• **Task objective**
Retype these lines and no others: the line holding "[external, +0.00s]", the line holding "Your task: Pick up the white", and all lines between them. Pictures stay out.

(Rows from a robot dataset)
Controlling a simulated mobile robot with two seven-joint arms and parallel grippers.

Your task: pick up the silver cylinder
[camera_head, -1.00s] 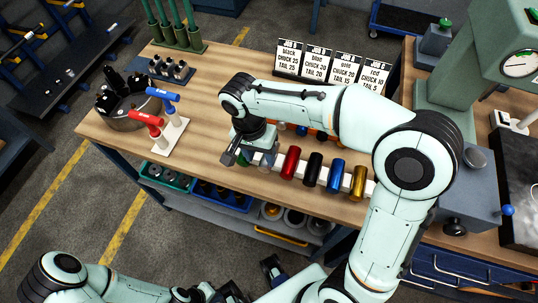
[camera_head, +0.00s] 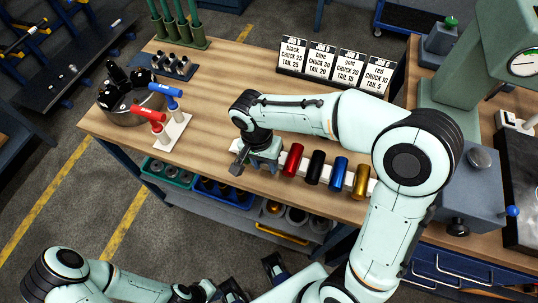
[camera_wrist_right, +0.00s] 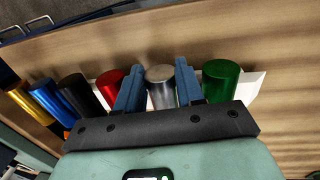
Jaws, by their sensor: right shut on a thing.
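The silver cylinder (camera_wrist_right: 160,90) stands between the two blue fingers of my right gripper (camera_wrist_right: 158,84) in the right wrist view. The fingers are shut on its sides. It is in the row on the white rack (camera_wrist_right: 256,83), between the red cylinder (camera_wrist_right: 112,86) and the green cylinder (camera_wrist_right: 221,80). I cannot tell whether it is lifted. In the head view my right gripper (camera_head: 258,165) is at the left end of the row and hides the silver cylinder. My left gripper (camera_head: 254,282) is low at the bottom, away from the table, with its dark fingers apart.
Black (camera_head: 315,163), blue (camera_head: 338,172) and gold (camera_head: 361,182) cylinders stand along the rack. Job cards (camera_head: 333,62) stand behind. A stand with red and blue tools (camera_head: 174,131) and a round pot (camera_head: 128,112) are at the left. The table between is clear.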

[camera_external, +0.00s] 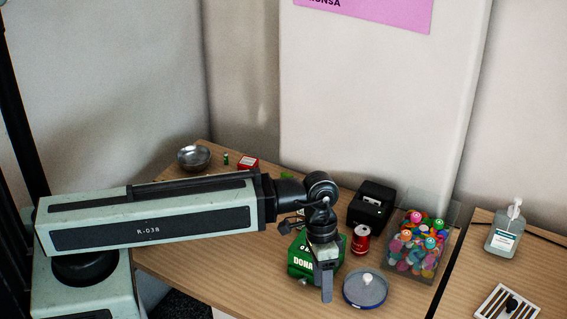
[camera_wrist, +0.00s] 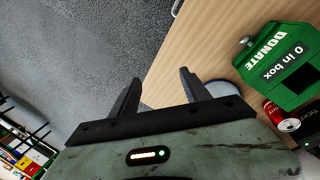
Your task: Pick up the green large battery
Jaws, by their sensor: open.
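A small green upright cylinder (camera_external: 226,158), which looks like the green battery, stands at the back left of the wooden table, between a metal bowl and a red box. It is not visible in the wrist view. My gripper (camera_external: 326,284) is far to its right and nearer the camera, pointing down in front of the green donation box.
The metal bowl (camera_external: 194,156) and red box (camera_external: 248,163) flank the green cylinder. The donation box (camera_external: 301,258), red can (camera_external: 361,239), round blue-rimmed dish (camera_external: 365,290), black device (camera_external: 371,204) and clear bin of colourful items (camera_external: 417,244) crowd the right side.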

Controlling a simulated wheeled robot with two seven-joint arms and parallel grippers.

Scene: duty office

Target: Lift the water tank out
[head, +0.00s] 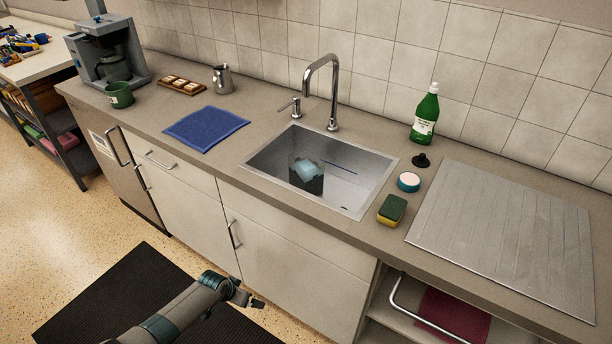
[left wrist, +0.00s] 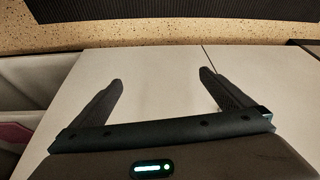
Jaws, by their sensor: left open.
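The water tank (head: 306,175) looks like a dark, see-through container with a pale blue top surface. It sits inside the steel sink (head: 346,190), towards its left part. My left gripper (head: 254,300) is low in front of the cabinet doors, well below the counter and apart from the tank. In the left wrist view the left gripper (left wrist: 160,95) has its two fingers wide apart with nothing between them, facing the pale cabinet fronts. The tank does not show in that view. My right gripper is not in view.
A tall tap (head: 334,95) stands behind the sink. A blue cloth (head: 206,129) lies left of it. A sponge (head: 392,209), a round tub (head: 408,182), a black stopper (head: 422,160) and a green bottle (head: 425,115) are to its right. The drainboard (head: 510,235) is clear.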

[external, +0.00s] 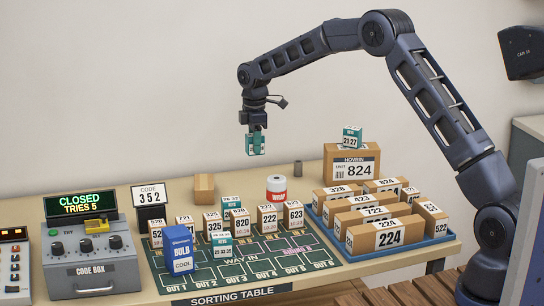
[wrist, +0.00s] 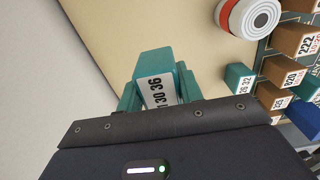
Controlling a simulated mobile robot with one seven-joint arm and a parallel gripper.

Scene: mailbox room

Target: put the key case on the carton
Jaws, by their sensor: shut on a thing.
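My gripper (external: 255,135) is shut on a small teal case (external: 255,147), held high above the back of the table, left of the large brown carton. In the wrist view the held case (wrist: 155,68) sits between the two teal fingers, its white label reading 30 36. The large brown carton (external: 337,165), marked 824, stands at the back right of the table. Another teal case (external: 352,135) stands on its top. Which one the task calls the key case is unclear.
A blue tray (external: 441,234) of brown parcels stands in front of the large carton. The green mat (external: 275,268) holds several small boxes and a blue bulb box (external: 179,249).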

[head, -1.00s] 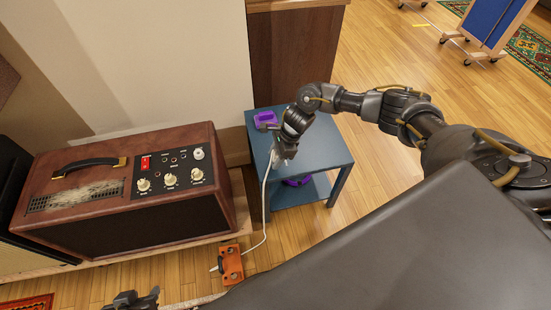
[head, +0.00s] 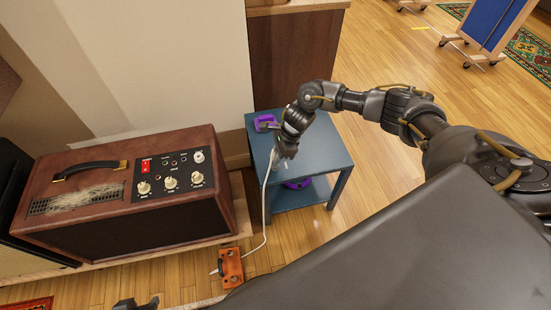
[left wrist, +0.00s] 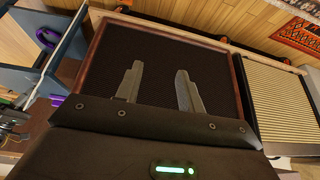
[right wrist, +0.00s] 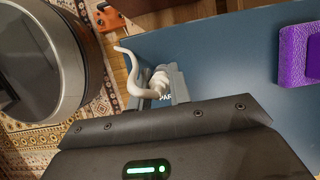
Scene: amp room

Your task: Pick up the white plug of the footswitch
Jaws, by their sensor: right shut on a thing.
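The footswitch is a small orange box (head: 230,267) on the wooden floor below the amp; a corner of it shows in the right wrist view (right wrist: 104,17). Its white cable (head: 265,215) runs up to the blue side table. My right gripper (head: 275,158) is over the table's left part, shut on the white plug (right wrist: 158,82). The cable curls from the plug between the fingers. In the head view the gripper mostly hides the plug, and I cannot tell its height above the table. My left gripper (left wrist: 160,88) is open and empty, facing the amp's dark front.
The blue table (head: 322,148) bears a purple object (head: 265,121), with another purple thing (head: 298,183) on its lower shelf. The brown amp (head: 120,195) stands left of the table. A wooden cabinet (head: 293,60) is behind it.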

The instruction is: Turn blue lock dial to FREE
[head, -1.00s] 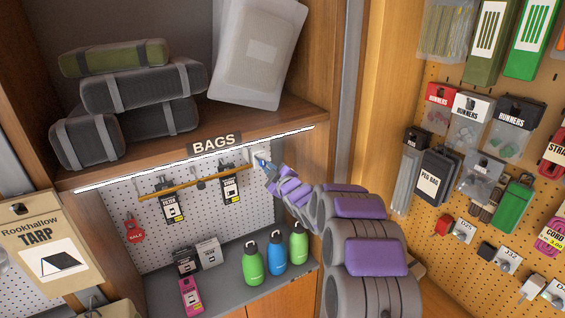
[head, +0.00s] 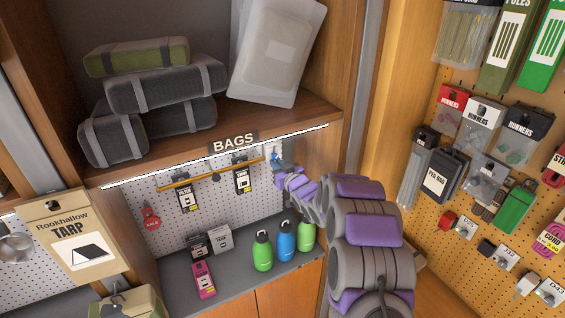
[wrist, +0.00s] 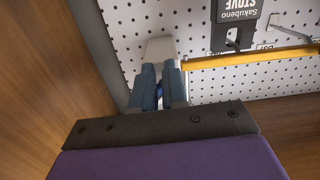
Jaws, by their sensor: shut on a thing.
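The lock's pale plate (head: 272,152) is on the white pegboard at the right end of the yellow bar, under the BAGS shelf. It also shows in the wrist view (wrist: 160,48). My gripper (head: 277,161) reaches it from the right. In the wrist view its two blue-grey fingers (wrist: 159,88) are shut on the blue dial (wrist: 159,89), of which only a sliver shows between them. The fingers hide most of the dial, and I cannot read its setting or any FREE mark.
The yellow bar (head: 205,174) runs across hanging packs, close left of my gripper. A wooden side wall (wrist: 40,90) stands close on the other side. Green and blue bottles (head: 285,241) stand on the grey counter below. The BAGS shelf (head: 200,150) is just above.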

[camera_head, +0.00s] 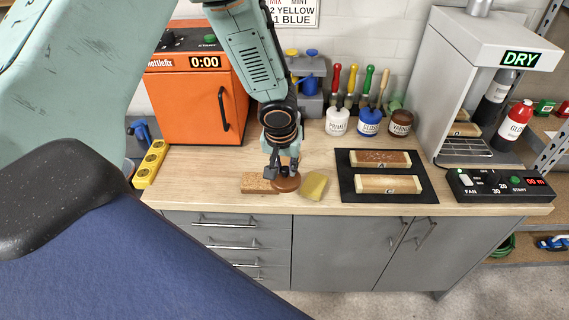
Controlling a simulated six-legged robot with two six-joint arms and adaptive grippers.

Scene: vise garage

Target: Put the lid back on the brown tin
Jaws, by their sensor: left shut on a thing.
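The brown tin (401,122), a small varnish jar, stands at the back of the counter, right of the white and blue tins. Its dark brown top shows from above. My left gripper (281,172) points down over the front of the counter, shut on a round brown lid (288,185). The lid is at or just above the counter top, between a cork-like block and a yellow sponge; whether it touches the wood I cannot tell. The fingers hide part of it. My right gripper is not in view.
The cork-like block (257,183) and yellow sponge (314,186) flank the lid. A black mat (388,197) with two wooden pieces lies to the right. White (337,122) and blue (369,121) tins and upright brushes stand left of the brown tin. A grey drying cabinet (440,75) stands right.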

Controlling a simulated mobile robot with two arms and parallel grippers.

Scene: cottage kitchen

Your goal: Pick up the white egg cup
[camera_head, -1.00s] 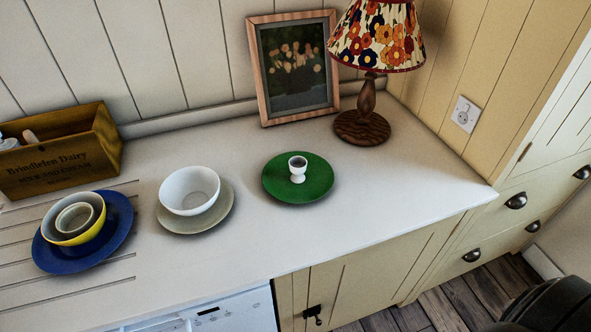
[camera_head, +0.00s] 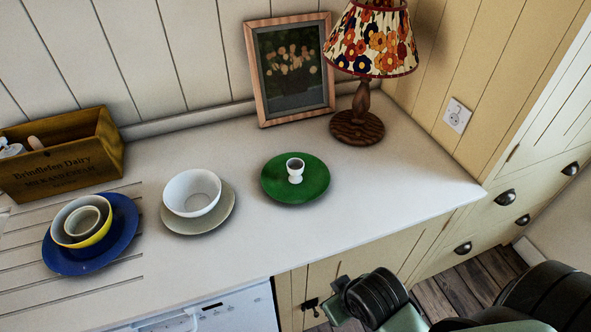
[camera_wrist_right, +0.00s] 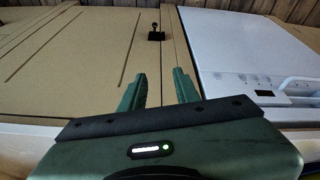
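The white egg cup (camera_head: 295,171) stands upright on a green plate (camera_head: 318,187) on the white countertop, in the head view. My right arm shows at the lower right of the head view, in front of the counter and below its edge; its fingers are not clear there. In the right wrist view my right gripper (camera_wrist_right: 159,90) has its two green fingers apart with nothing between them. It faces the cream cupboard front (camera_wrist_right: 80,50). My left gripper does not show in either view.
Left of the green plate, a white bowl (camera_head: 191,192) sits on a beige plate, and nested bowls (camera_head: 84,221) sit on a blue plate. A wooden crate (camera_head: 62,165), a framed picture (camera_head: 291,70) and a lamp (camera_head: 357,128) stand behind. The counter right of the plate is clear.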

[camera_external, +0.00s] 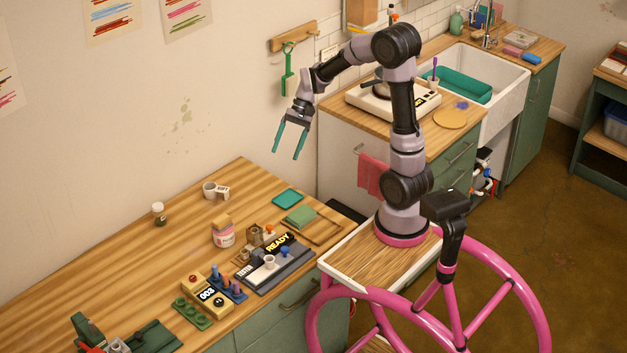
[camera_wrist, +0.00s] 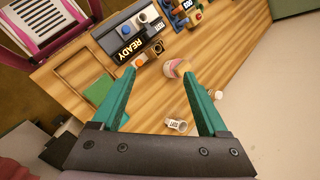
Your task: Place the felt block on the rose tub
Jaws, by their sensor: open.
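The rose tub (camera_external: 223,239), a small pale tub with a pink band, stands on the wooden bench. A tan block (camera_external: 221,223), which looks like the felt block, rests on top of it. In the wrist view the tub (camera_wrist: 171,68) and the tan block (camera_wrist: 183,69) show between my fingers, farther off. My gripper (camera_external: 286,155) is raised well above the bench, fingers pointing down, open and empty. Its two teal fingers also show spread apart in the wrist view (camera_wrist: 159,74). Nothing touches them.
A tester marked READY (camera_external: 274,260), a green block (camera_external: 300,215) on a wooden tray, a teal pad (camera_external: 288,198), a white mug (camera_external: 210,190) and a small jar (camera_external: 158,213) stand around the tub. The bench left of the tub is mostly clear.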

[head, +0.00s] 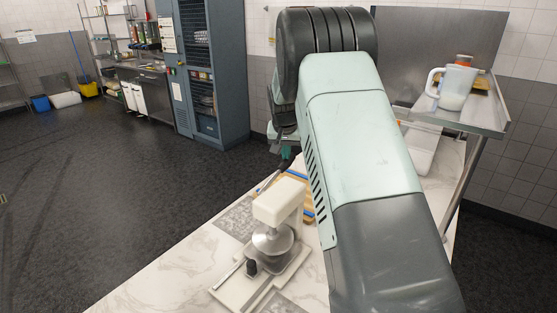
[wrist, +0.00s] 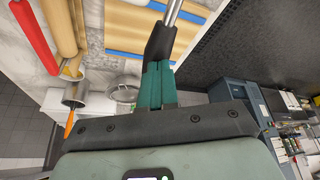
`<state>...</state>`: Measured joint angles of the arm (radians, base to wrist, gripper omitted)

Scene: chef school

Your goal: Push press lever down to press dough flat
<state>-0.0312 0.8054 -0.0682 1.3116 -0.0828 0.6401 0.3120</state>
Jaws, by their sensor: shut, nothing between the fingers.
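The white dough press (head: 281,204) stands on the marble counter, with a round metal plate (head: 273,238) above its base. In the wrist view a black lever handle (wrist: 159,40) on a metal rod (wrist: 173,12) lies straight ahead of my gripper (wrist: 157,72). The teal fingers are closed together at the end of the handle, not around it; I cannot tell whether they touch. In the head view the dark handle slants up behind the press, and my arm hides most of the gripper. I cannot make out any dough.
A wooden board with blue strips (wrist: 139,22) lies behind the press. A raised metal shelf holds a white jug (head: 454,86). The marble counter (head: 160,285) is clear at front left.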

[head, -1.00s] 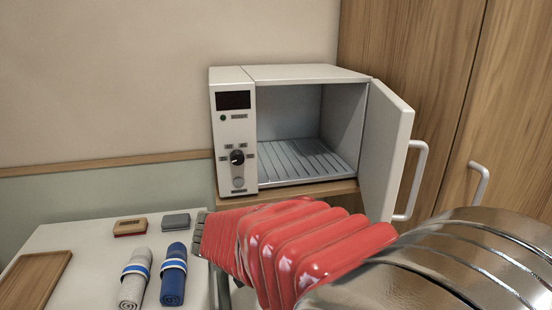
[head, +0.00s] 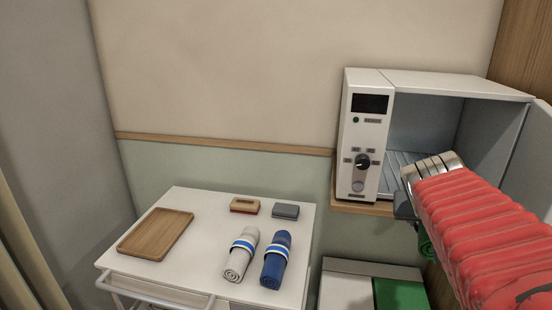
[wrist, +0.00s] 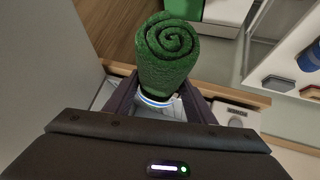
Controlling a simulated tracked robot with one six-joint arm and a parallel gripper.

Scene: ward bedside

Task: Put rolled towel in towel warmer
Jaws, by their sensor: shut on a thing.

• **Solution to this problem**
[external, +0.00s] 
[wrist, +0.00s] 
Controlling a simulated mobile robot with one seven-joint arm and a parallel gripper.

Scene: mailbox room

Target: put the key case on the carton
Jaws, by their sensor: shut on a thing.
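My gripper (external: 255,135) is shut on a small teal case (external: 255,147), held high above the back of the table, left of the large brown carton. In the wrist view the held case (wrist: 155,68) sits between the two teal fingers, its white label reading 30 36. The large brown carton (external: 337,165), marked 824, stands at the back right of the table. Another teal case (external: 352,135) stands on its top. Which one the task calls the key case is unclear.
A blue tray (external: 441,234) of brown parcels stands in front of the large carton. The green mat (external: 275,268) holds several small boxes and a blue bulb box (external: 179,249).

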[head, -1.00s] 
[head, +0.00s] 
[left wrist, +0.00s] 
[right wrist, +0.00s] 
Scene: amp room

Your task: Pick up the white plug of the footswitch

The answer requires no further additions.